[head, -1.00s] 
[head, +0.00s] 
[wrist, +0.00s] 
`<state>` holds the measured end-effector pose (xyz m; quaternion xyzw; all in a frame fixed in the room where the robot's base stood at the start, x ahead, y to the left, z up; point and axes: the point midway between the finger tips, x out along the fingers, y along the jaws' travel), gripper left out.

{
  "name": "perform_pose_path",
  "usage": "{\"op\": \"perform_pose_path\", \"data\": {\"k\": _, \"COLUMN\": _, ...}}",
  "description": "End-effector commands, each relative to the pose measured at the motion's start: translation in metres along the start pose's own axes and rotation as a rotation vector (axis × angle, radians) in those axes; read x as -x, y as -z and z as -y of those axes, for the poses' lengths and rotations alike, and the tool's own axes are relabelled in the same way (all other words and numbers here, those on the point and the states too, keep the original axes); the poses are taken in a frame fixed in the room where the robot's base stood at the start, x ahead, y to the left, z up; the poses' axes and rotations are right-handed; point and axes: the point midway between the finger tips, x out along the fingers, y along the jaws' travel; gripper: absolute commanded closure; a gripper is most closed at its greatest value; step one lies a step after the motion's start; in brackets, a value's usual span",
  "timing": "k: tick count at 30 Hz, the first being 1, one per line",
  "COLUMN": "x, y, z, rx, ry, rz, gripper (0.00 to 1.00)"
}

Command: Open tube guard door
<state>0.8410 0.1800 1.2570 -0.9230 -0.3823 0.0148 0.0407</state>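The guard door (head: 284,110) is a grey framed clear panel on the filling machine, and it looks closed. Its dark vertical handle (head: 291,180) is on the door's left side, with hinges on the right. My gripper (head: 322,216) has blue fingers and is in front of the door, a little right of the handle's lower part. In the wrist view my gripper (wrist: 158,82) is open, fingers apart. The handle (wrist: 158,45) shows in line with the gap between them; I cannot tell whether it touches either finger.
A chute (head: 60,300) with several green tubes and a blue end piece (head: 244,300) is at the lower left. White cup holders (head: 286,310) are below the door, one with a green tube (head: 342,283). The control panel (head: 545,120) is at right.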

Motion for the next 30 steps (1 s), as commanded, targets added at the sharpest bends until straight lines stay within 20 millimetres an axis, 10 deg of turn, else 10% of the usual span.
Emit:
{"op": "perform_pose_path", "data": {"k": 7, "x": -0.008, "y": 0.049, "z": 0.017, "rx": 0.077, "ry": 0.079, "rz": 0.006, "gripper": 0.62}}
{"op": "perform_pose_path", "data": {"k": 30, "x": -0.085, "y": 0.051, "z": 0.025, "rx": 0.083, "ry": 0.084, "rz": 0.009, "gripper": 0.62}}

━━━

Count up the lines in the listing that hold the word "COLUMN", and give that number only.

## THE RESULT
2